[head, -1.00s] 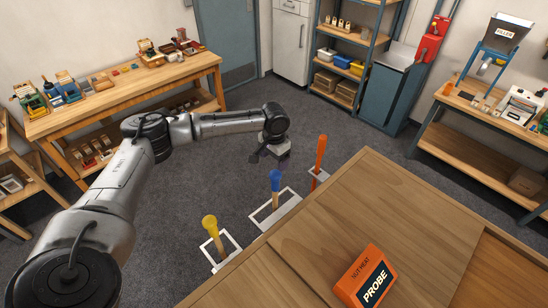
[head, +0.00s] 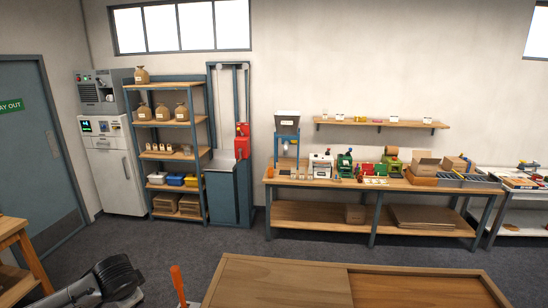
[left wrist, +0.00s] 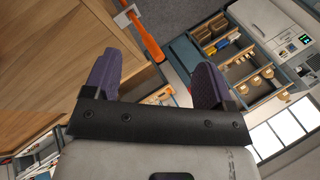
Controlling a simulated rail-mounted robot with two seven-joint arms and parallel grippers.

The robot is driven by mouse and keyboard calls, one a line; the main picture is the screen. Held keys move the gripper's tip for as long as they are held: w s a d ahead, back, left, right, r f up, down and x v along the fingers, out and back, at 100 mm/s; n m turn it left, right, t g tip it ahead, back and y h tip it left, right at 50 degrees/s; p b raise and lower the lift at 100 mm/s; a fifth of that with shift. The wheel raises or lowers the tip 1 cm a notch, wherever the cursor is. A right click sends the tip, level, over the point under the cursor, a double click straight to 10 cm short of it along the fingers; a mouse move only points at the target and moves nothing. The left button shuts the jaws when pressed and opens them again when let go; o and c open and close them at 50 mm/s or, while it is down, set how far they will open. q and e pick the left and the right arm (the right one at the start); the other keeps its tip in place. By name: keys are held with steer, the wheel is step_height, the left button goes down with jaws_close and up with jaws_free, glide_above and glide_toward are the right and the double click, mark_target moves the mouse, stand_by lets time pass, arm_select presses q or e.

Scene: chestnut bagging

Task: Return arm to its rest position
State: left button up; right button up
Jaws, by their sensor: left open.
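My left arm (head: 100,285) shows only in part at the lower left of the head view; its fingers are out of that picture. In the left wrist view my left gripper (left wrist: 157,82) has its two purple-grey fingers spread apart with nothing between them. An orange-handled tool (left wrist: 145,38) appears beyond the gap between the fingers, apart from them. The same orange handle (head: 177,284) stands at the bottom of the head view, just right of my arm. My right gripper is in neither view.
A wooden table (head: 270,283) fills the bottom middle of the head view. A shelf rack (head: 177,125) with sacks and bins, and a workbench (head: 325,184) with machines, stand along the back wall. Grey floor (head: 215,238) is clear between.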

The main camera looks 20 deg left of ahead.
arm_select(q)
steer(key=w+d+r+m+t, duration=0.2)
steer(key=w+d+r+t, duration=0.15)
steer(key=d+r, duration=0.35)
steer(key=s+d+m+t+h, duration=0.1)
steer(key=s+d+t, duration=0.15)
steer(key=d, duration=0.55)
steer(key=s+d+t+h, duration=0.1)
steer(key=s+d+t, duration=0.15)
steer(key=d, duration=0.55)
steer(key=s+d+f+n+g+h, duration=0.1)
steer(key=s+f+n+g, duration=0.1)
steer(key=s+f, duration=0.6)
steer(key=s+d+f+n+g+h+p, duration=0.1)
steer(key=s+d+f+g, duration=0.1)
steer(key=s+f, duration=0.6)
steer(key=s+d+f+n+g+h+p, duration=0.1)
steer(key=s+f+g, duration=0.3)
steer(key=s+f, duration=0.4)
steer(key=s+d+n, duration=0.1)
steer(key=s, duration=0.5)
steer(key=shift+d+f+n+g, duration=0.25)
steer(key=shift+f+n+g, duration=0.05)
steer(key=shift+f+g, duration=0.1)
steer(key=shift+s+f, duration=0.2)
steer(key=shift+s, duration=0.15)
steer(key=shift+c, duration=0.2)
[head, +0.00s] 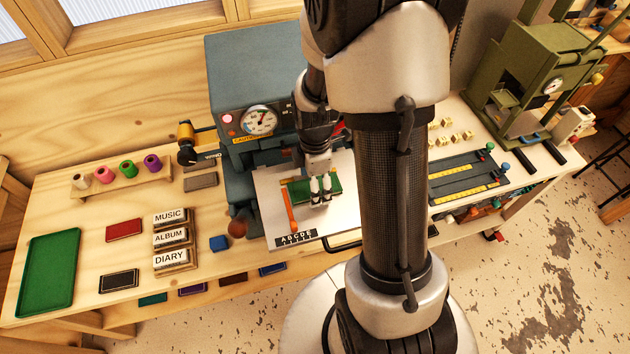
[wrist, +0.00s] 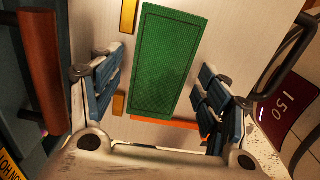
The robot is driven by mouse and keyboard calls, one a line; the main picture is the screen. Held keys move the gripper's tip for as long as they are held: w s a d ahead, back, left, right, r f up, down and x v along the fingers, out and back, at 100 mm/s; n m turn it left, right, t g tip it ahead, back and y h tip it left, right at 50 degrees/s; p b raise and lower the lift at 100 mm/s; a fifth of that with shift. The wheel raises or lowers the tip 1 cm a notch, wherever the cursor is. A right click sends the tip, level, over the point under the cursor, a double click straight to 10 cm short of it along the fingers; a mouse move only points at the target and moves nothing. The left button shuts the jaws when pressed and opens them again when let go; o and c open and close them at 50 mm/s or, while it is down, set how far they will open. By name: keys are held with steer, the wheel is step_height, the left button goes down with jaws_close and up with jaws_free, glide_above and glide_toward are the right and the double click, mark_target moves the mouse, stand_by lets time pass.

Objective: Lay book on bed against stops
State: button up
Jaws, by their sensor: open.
-------
* **Goal of the exercise**: Filter the records for lines holding the string "State". Copy each one.

* **Output of the task**:
State: left button up; right button up
State: button up

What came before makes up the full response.